For those of us trying to keep up with young adult literature, such a regime only scratches the surface of the annual output. With well over a thousand books published each year for teenagers, and hundreds more published for adults but holding great appeal for adolescent readers, none of us can master this body of literature, even if we are willing and able to dispose of three or four volumes a day, every day, from this day forward. Out of necessity, we turn to others for their take on the best books of any given year. And they deliver their opinions in seven major lists: Best Books for Young Adults, Booklist 's Editors' Choices, Books for the Teen Age , Bulletin Blue Ribbons, School Library Journal's Best Books of the Year, Quick Picks, and Young Adults Choices.

Each list is compiled by a different panel; and, while many titles may overlap these annual offerings, others reflect the special concerns and processes of the selectors. Taken as a whole, however, these lists provide good starting points for those of us trying to keep up with current releases, authors, and trends. In the next few months new lists will appear in their annual updates.

Best Books for Young Adults -- Fifteen members of the Young Adult Library Services Association Best Books for Young Adults Committee (BBYA) compile this annual list of books designated as those with "proven or potential worth for young adults." Committee members read both adult and young adult titles published in a single calendar year, nominate those they believe to be the best, and vote on a final list at the Midwinter Meeting of the American Library Association (ALA). In order to get on the list, a book must receive 9 positive votes. Both fiction and nonfiction titles are included; in recent several years, the list has averaged 85 titles recommended for young adults ages 12 to 18. In considering the final list, committee members solicit opinions from young adults as well as from professionals in the field.
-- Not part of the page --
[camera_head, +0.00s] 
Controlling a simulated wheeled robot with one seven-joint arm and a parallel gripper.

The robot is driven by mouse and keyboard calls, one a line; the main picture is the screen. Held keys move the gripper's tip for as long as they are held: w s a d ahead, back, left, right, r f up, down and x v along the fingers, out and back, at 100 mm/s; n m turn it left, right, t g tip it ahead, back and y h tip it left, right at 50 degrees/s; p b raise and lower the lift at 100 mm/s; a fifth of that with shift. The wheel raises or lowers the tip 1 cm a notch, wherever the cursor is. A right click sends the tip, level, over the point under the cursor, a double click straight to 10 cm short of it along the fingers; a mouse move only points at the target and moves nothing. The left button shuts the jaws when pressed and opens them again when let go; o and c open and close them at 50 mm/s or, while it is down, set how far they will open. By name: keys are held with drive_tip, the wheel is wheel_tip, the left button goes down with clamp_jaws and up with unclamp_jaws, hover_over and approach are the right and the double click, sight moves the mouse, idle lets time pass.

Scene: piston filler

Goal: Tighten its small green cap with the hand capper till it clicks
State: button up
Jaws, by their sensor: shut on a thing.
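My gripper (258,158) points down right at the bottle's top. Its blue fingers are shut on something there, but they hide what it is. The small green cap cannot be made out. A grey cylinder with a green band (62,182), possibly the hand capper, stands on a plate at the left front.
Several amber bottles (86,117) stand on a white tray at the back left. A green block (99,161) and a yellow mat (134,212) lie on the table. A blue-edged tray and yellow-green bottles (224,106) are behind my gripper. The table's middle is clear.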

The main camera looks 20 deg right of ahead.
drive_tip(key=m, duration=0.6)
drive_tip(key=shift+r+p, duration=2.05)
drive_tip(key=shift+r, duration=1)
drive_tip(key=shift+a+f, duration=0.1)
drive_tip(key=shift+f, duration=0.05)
Immediately following Midwinter, ALA members may request a copy of the press release announcing the titles by calling the toll-free number (1-800-545-2433; ask for Office of Public Information). In addition, the list is also posted on the ALA gopher (http//www.ala.org) and the Children's Literature Web Page (www//http.ucalgary.ca/~dkbrown). In its March 15 issue, Booklist publishes a more useful annotated list, and at present has the 1996 annotations available on its homepage (http//www.ala.org.booklist.html).

In 1996, for the first time, the BBYA Committee created a "Top Ten List," a cream of the crop representing overwhelming favorites from that year's selections. The books so honored are Damned Strong Love (Lutz Van Dijk); Farm Team (Will Weaver); From the Notebooks of Melanin Sun (Jacqueline Woodson); In Search of Color Everywhere: A Collection of African-American Poetry (compiled by E. Ethelbert Miller); Ironman (Chris Crutcher); Middle Passage (Tom Feelings); Othello: A Novel (Julius Lester); The Road Home (Ellen White); Thwonk (Joan Bauer); Tomorrow When the War Began (John Marsden); and The Watsons Go to Birmingham (Christopher Paul Curtis).

Booklist Editors' Choices -- Appearing in the January issue of Booklist , this list represents an intensive, year-long effort on the part of the Booklist staff. Each editor and reviewer keeps track of those books he or she considers worthy of special distinction, and, every two weeks they meet to discuss, plead for, and argue over the books and media they want to place on the Editors' Choice list. They compile the final list in the fall when they select individual entries of special distinction as "Top of the List" designations for seven categories: Adult Fiction, Adult Nonfiction, Youth Fiction, Youth Nonfiction, Youth Picture Book, Adult Video, and Youth Video. Two 1995 Top of the List selections, The War of Jenkins Ear by Michael Morpurgo (Youth Fiction) and When Plague Strikes: The Black Death, Smallpox, AIDS by James Cross Giblin (Youth Nonfiction), appeal primarily to young adults, while a third, Math Curse (Youth Picture Book), will find a secondary audience among teenage fans of author and illustrator Jon Scieszka and Lane Smith.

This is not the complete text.